Saturday, 1 May 2010

Summer, TV,

And volcanic ash too- it's funny what randomly jumps into your mind when you sit down to write a long overdue blog update. I'm sorry, again, but seriously, there was this volcano in Iceland... Well, you know the story.
So, whilst sitting in my business class seat on my week late flight back from Hong Kong, I thought quite a bit. I also slept and watched Dorian Gray (creepy movie!) It's funny how much can cross your mind without you really thinking anything. And how a day flight can still leave you dog tired with jetlag...
Anyway, when I got back to England, it was cold. I mean, really cold-what's with that?? It IS summer right? Luckily it warmed up pretty quick, and thanks to our schmancy business class seat, me and my bro managed to get off the plane and out of departures in about 45 minutes, which is a record time in a life of airline travel. We saved a heck of a lot of time, and managed to get back in time to catch up on Doctor Who and play games with our family, AND eat roast chicken.In terms of time won and saved it was a win- win situation, and as we lay, digesting our delicious meal, raging over Rummikub and wishing that sleep would come before sunrise, i'm sure my brother and I shared a sense of quiet satisfaction that just this once, everything had gone smoothly.
But then it's funny, how time works. Because originally, we were supposed to be flying back to England on the 17th April- before we got a call saying it was rescheduled to the 4th May (some rubbish about glaciers melting and funny clouds) Cue panic about GCSE's, getting back at all, and the idea of my Mum home schooling us- but secretly me and my brother were glad- not just because we were getting to spend school time in a tropical country swimming in the pool or sailing in the ocean. No it was much....'deeper' than that.It was time with family, a little freedom, a gold and chocolate extra bit of holiday dropped straight into our laps, with an extra coating of volcanic ash. So that when we got another call saying we now had to fly back on 27th April,a week earlier than planned, my Mum and I spontaneously burst into tears- and it didn't feel particularly triumphant. I'm not (much of) a teary person- unless Black Beauty, Bridge to Terabithia, or Hamlet is involved. But it was something like a line Lemony Snicket once wrote- 'it's like arriving at the top of the stairs in the dark, and there's that sickening moment where your foot falls through space, missing a step that isn't there'. Or something like that; it's all a half real expectation that seems all the more of a loss when it's no longer held to be true. All those moments half dreamed up already, time with family and being home, suddenly made to be nothing more than an impossible fantasy.

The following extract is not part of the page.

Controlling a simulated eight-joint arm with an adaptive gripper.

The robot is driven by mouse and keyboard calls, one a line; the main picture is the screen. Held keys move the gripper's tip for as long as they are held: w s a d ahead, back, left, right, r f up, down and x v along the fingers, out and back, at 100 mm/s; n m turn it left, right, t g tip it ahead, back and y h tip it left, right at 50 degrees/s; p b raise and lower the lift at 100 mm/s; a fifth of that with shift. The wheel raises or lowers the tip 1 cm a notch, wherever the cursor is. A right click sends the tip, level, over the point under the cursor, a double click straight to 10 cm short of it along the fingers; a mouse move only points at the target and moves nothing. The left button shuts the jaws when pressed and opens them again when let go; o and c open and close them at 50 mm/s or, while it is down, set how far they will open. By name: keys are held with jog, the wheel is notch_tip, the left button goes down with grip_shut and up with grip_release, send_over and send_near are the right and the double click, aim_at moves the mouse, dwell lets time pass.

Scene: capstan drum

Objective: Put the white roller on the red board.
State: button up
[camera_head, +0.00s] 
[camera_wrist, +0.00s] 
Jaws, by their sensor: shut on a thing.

And then I get back here and it turns out I've missed nearly all of Spring too- the daffodils are withering, and there's no raspberries anywhere! And suddenly it's all less win-win and more lose-lose. I've missed all these televised debates, almost the whole election, and 4 episodes of Doctor Who (caught up on iplayer, didn't bother with Gordon Brown calling someone a bigot though). It also turns out that what I, stupidly, imagined as a small favour for a friend has resulted in me standing up in a mock election for the Green Party next Thursday- whose manifesto I'm barely aware of. (A friend recommended I bring a fake spliff, and that was about where my research ended.) All my time, all these things that have happened, should happen, could happen, will happen have escaped my grasp- like fishing with a handreel and feeding those annoying little fish on the end rather than catching them. There's a niggling sense of their existence- a tug on the line, ripples in the water, but when you reel it in, it's just- empty.
In spite of all this, it's actually sort of comfortable.Sad, yes. A little bit painful, yes. 100% bewildering- without doubt. But when it comes down to it, it's a lot easier to deal with than you'd think- almost enjoyable. I've, often, said that I'm generally unaware of my location in the space-time continuum. But that's a lot more difficult than it sounds, because you are made to be constantly- presented daily with your timetable, calendar, diary, whatever it is. Even the seasons themselves dictate things to do, clothes to wear, food to eat, places to go. Everything is under some kind of influence. Being detached from all of it, and watching yourself slowly sink back in, is pretty fun. It gives you a chance to feel more certain of yourself- because that's the only thing you're certain of, and let you get your own perspective sorted.
So, if any of you (DFJ) are in the pursuit of a sense of liberation, freedom, or true equality, I'd recommend taking a break and getting stuck in a country six thousand miles away- because there's nothing like a bubble of chaos to yank you out of the order of things and let you sit back and watch- if only for a little while.